La réponse de Vance à la question de Zelensky est également révélatrice. Vance estime qu’il vaut mieux chercher sur Internet plutôt que d’apprendre les choses en personne. Il part de l’idée étrange que Zelensky est responsable de son échec à se rendre en Ukraine, car Zelensky aurait emmené des gens faire des "tournées de propagande" (propaganda tours). C’est illogique. Il est vrai que les gouvernements ukrainiens accompagnent les visiteurs étrangers sur les lieux de massacres, en particulier Boucha. Ces visites ont sans aucun doute un effet sur les gens. Mais le massacre de Boucha a bel et bien eu lieu. Lorsque Vance attache le mot "propagande" au fait de s’y rendre, il se rapproche douloureusement de la déclaration russe selon laquelle le massacre n’a pas eu lieu du tout et que les signes de celui-ci ont été mis en scène. Parce que Boucha est une banlieue de Kiev, et donc relativement accessible aux délégations étrangères, elle sert d’exemple représentatif de ce qui est, malheureusement, de nombreux cas similaires de massacres de civils. Et ce crime de guerre, le massacre de civils, représente à son tour de nombreux autres crimes de guerre, comme la torture, le viol et l’enlèvement d’enfants. Si Vance avait décidé de se rendre en Ukraine, il aurait pu se rendre à Bucha avec ou sans Ukrainiens, selon son choix. Il aurait aussi pu parler à des gens à Kiev ou même s’aventurer au-delà, dans d’autres villes. Il aurait pu parler à des soldats et à des officiers des forces armées ukrainiennes. Rien ne l’en empêchait. Il était, après tout, un sénateur des États-Unis, puis le vice-président des États-Unis. Il aurait pu organiser le voyage comme il le voulait et d’autres auraient fait le nécessaire pour lui.

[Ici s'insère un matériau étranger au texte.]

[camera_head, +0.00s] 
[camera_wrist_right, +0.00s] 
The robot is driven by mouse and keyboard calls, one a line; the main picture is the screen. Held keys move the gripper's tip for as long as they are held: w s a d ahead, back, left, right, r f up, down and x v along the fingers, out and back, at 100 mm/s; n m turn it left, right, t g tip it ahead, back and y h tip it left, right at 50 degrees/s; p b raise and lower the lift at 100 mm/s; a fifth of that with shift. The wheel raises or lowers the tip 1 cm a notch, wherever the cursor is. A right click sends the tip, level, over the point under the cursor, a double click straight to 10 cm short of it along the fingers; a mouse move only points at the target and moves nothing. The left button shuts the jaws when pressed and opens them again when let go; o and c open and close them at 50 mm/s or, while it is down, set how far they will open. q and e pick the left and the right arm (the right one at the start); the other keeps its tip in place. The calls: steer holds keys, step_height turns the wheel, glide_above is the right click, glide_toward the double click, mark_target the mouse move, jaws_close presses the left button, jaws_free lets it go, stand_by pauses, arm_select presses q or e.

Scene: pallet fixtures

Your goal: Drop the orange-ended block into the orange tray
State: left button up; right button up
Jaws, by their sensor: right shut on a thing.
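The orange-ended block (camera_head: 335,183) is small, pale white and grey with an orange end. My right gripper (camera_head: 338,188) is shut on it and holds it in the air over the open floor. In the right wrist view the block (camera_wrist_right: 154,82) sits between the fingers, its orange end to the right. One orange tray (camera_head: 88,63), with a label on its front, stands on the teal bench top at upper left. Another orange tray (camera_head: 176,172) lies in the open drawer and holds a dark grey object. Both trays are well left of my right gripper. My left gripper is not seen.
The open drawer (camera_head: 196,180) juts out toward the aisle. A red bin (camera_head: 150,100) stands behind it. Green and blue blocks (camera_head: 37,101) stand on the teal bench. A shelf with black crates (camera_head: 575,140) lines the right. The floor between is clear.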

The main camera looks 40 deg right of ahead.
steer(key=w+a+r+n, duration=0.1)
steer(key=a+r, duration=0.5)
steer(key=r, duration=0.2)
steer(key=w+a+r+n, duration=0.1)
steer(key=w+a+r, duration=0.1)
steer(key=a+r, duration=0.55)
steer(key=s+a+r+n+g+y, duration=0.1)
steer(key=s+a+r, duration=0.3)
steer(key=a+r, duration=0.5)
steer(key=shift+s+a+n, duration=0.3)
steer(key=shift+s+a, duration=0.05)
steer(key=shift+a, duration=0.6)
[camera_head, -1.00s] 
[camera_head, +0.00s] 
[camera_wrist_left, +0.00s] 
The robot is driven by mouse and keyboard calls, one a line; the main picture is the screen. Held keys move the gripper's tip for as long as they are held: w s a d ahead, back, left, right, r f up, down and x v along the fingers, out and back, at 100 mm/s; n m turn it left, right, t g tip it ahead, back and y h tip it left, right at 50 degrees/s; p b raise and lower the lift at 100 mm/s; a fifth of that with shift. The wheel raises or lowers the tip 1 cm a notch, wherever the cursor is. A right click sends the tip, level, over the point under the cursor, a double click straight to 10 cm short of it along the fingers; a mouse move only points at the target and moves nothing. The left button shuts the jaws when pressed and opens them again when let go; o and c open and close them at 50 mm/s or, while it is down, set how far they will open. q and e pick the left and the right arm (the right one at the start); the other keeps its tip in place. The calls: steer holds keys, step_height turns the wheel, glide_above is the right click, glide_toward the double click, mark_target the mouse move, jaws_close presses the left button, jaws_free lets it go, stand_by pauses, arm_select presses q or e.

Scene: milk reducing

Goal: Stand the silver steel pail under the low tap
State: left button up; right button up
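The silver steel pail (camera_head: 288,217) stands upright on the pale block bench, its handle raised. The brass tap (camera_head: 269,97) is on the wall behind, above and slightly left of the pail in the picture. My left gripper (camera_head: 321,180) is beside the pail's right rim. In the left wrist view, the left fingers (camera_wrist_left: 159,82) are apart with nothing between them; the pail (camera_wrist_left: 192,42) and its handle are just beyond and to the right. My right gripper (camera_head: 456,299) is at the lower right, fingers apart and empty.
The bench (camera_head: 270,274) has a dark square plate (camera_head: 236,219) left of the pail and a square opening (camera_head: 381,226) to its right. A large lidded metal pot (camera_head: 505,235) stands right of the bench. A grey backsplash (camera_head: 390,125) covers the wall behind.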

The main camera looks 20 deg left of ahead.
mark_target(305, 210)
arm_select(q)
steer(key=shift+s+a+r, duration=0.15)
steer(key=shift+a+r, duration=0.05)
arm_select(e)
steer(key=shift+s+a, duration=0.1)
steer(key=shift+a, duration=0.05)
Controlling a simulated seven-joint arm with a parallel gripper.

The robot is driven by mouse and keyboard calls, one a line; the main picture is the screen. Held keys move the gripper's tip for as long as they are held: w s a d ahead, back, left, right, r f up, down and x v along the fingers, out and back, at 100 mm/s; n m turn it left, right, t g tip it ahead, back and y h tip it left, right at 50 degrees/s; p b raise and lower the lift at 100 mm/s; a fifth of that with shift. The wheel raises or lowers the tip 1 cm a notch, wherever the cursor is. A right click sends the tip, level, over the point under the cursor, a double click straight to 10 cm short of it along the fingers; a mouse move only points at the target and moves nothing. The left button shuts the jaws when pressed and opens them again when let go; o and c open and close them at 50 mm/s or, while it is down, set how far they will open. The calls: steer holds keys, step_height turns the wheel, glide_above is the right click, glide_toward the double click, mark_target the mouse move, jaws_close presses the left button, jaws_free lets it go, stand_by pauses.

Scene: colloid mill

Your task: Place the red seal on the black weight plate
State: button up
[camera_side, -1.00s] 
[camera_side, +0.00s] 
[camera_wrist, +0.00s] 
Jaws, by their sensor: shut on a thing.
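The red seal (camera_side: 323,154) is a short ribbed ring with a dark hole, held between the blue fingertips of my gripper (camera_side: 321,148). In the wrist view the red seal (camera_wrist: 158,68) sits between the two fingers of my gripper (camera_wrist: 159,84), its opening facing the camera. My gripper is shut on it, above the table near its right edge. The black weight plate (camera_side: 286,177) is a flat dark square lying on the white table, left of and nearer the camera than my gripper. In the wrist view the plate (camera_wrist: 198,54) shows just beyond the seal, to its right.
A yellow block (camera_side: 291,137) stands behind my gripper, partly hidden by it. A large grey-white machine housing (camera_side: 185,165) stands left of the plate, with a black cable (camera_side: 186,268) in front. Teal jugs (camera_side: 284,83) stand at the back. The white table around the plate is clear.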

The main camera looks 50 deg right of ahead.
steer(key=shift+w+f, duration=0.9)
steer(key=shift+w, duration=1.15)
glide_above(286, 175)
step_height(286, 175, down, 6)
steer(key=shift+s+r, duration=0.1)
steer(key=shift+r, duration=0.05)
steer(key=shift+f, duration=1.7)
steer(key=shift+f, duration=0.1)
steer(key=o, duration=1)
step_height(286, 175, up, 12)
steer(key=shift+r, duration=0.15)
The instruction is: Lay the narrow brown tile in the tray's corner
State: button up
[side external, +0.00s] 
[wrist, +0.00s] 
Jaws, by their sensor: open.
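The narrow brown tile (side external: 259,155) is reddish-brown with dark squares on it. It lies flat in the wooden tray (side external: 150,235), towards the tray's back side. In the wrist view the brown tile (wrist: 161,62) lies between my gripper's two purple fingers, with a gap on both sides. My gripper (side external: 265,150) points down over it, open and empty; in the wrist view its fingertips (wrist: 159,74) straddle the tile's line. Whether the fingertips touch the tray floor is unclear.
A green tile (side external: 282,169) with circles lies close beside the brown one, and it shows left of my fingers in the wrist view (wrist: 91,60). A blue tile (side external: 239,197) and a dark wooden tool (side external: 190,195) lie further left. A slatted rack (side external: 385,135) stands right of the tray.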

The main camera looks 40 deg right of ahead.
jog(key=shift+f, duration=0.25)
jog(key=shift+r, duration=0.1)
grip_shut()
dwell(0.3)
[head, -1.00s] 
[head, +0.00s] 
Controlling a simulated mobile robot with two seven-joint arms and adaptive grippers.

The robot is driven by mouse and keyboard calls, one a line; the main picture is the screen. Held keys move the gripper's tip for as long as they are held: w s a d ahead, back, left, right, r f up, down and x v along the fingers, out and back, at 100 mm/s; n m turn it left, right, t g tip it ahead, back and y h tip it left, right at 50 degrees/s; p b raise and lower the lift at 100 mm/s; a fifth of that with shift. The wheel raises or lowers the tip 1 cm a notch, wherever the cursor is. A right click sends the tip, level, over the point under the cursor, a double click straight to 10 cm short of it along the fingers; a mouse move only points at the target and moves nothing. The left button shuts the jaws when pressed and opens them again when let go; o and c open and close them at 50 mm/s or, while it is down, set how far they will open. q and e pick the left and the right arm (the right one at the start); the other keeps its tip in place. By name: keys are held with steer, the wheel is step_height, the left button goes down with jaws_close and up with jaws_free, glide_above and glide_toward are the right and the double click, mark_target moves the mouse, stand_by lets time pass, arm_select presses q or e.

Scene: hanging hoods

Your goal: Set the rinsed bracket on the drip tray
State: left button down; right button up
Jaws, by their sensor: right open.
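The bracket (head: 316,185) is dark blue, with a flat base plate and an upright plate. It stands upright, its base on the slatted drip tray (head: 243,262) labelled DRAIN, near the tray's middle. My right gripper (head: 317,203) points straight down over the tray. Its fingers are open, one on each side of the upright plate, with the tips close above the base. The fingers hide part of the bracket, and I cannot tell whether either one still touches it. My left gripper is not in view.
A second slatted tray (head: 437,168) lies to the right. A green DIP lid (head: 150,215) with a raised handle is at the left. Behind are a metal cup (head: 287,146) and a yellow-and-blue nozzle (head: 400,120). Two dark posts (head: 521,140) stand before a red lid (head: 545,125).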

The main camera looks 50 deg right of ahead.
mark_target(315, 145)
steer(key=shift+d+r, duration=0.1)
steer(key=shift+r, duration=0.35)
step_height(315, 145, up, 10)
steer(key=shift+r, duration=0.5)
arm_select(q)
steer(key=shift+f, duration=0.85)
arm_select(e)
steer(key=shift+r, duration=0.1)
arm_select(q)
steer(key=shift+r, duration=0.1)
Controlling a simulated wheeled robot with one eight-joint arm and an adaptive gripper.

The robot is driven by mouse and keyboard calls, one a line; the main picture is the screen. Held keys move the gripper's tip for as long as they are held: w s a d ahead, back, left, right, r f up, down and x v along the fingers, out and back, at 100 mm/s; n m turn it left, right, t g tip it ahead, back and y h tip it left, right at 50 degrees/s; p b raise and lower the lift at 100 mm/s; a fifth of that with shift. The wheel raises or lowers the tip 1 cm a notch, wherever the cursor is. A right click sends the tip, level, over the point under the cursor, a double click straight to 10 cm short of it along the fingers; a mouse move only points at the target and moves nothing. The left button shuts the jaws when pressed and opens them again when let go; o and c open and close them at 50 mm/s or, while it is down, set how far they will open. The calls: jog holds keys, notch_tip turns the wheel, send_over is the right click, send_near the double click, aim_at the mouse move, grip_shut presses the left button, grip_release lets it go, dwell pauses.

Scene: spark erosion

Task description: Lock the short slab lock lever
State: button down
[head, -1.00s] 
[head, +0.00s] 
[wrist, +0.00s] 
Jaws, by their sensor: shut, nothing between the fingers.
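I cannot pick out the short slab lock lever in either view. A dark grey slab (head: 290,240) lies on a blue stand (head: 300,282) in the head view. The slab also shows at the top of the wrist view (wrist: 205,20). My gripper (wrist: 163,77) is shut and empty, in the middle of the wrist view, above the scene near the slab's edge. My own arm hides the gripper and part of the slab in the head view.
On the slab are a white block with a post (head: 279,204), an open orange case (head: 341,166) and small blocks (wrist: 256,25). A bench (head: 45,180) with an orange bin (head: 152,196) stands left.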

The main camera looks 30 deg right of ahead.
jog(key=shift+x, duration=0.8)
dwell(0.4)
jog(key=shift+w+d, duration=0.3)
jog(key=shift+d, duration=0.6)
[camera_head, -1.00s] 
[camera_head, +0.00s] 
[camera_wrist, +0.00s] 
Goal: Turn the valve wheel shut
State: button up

Il y a une raison pour laquelle Vance n’ira pas en Ukraine. Il est en ligne. L’année dernière, à la Conférence sur la sécurité de Munich, il a refusé de rencontrer Zelensky, sous prétexte qu’il savait déjà tout ce qu’il devait savoir. Puis, il a passé du temps sur Internet dans sa chambre d’hôtel et il a publié des messages sur certaines préoccupations d’adolescents. Cette année, à la Conférence sur la sécurité de Munich, il a été annoncé que Vance ne verrait Zelensky que si les Ukrainiens signaient d’abord un accord cédant une grande partie de l’économie ukrainienne aux États-Unis sans rien en échange. Lorsqu’il a rencontré Zelensky, il l’a fait entouré d’autres personnes. À la Maison Blanche, hier, il a exprimé la même peur d’affronter quelque chose de réel. Crier à un invité "vous avez tort, vous avez tort" n’est pas un signe de confiance ou de sagesse. Vance prend la voie prudente de rejeter les autres plutôt que d’admettre qu’il pourrait avoir quelque chose à apprendre. Vance a déclaré à la Maison Blanche que les "histoires qu’il voit" (seeing stories) sont plus importantes que de se rendre en Ukraine. Il vaut mieux recueillir des informations, comme il l'a dit, auprès de ses propres "sources", celles qui confirment ce qu'il pense déjà, plutôt que de s'engager réellement auprès d'un autre pays ou de sa population. Les "sources" de Vance l'ont conduit à répéter des affirmations qui provenaient très spécifiquement de la propagande russe et qui ont été documentées comme telles, par exemple l’affirmation totalement fausse selon laquelle l'aide américaine financerait des yachts. Vance a contribué à répandre ce mensonge.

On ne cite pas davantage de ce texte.